In this specification, the term fan is used to mean the combination of an electric motor coupled either directly or indirectly to an impeller, to rotate that impeller and so drive air. Further, references are made herein to the speed of the electric motor and also of the impeller, by which is meant the rotational rate of the motor or the impeller, as required by the context.

A fan has a performance characteristic associated therewith, dependent upon the type of fan as well as its structure and that of a housing or duct within which the impeller is incorporated. The volume of air moved by a fan depends upon the resistance to the flow of that air: as the resistance increases, the volume flow rate reduces. This relationship is conveniently expressed by way of a fan performance characteristic curve.
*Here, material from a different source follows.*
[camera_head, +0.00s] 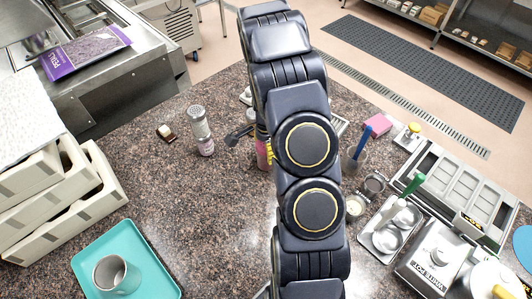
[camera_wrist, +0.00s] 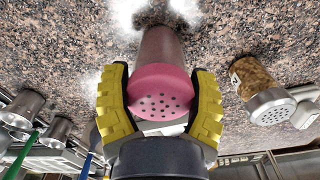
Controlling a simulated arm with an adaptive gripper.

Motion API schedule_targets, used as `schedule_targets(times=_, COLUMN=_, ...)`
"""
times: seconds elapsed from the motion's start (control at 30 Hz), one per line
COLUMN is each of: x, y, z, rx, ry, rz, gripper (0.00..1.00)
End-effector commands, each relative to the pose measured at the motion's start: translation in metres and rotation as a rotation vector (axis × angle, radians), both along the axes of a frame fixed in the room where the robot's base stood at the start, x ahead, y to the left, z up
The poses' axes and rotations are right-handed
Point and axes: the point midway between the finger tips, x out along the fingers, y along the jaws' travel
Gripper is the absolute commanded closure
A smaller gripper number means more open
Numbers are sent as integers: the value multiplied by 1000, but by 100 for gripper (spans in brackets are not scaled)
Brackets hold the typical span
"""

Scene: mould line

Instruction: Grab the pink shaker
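The pink shaker is a cylinder with a perforated pink lid (camera_wrist: 160,92) and a brownish body (camera_wrist: 160,46). In the wrist view it is in the middle, its lid towards the camera. In the head view its pinkish side (camera_head: 262,156) shows just left of my arm, which hides most of it. My gripper (camera_wrist: 159,98) has one yellow-and-black finger on each side of the lid. The fingers are very close to the lid; I cannot tell if they press on it. In the head view the yellow fingers (camera_head: 270,151) show at the shaker.
A grey-topped shaker (camera_head: 201,132) and a small dark-and-white item (camera_head: 166,133) stand to the left. A jar with golden contents and a holed lid (camera_wrist: 270,105) is right in the wrist view. A teal tray (camera_head: 92,255) holds a cup. Metal containers (camera_head: 391,229) crowd the right.

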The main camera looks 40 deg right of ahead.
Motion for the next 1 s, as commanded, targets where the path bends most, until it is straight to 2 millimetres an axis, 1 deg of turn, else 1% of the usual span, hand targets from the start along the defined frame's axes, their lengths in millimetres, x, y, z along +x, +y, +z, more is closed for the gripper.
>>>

The resistance to flow depends upon the installation within which the fan is used and is referred to as the system resistance.
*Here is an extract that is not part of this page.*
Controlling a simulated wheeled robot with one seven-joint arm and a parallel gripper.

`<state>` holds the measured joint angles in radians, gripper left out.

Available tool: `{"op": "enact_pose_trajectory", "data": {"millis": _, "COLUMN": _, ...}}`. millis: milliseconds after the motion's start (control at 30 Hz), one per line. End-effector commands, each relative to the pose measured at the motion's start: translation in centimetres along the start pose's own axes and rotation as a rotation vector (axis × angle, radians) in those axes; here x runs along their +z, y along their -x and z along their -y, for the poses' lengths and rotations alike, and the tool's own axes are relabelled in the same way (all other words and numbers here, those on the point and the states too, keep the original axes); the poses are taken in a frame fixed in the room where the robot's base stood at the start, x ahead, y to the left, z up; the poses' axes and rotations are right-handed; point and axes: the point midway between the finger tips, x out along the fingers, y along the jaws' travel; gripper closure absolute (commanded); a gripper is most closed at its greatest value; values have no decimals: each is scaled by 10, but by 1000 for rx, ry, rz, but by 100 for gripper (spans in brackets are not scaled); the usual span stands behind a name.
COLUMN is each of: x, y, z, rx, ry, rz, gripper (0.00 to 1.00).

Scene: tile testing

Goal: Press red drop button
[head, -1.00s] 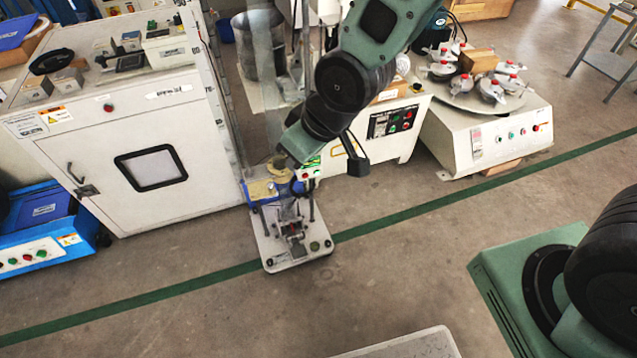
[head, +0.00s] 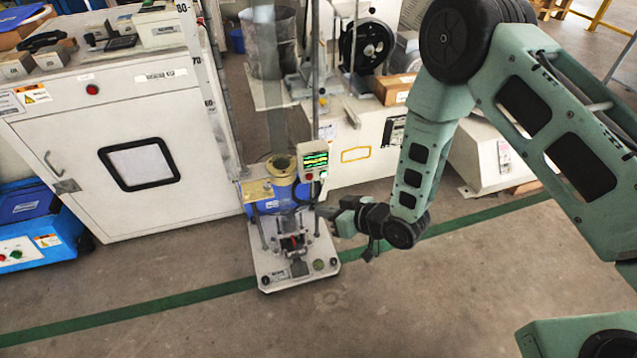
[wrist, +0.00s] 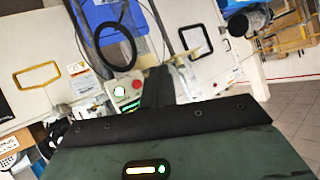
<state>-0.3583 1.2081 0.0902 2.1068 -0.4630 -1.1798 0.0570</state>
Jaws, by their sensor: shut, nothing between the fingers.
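The drop tester (head: 294,260) stands on the floor at the picture's middle in the head view, with a small control box (head: 315,160) on its post showing a lit green display. My gripper (head: 330,212) is below and slightly right of the control box in the head view, shut and empty. In the wrist view its dark fingers (wrist: 157,78) appear just right of the red button; contact cannot be told.
A large white cabinet (head: 110,170) stands left of the tester. A white machine (head: 365,150) stands behind it, and another (head: 490,150) is partly hidden by my arm. Open floor with a green line (head: 170,297) lies in front.

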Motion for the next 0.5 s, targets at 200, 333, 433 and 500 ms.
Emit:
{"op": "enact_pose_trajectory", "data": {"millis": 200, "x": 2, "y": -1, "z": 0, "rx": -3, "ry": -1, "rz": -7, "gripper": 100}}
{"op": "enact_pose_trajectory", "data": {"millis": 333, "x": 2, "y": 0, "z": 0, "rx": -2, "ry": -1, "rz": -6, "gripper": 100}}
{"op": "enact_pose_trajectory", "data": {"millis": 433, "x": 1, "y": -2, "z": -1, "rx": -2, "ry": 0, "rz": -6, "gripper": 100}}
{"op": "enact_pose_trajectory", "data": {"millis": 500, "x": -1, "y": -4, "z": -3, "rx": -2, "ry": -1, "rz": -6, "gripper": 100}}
It is difficult accurately to predict the resistance to flow in a system.

There are expensive fluid dynamic calculation tools available to help assess this resistance but they are not readily available and need a significant amount of data input by skilled people, in order to achieve a reliable output. It is therefore the normal practice to estimate a system resistance on the basis of experience and empirical values.

It is the standard industry practice to select a fan that produces a greater flow than the estimated system resistance would indicate is required, in case the system resistance turns out to be higher than expected. A further allowance is also usually made if it is anticipated that the system resistance might increase with time. For example, if a filter is incorporated in the system, the system resistance will increase as the filter becomes clogged, so leading to a reduction in the volume flow rate for a given fan speed. The result is that a fan capable of producing more volume flow than is actually required is installed in the system, often leading to increased physical size and cost.

To overcome this problem, a control system may be incorporated for the fan, to adjust the fan speed to meet the required air volume flow. Such a control system may have a feedback loop so that the volume flow is maintained should the flow resistance increase or decrease; such a control system is referred to as a constant volume flow control.

Small fans incorporating an integral control system have been developed for residential applications so that the speed of the fan will be adjusted automatically to maintain a constant volume flow. An example of such a fan is a forward curved single inlet centrifugal fan with an electronically commutated (EC) motor, where an microprocessor internal to the motor casing monitors the motor speed and current input and determines the operating point by use of look-up tables and formulae. Selection of the required volume flow is achieved by applying a DC reference signal to the control system. For example, referring to Figure 1 (described hereinafter) fan curve 1 may be achieved by applying a 1 OV DC signal and fan curve 2 by applying a 6V DC signal.

Constant volume control systems can significantly improve the installation and efficiency of a fan system. The fan produces only the required volume flow and there are significant energy savings that otherwise would be consumed by the over-supply of ventilation. There is however a problem associated with such a constant volume system, especially when used with a forward curved centrifugal blower, in that the fan can become a noise nuisance if the restriction to volume flow becomes excessive.

Taking the particular case of a forward curved centrifugal fan, as the resistance to flow increases the fan speed also increases to overcome the increase in resistance and maintain the required volume flow. Referring again to Figure 1, the noise at point C on fan curve 1 is much greater than that at point A. Suppliers of ventilation systems for residential buildings suffer from unnecessary maintenance calls because the occupier has complained a tan is too noisy. The cause often is unrelated to the fan itself but more typically is because the flow resistance has been increased for example by a restriction or blockage in ducting associated with the ventilation system, or a restriction of a ventilation air outlet. It is therefore a principal aim of this invention to control the speed of a constant volume flow control fan in such a way that should the system resistance increase more than expected, the noise of the fan is still kept at an acceptable level.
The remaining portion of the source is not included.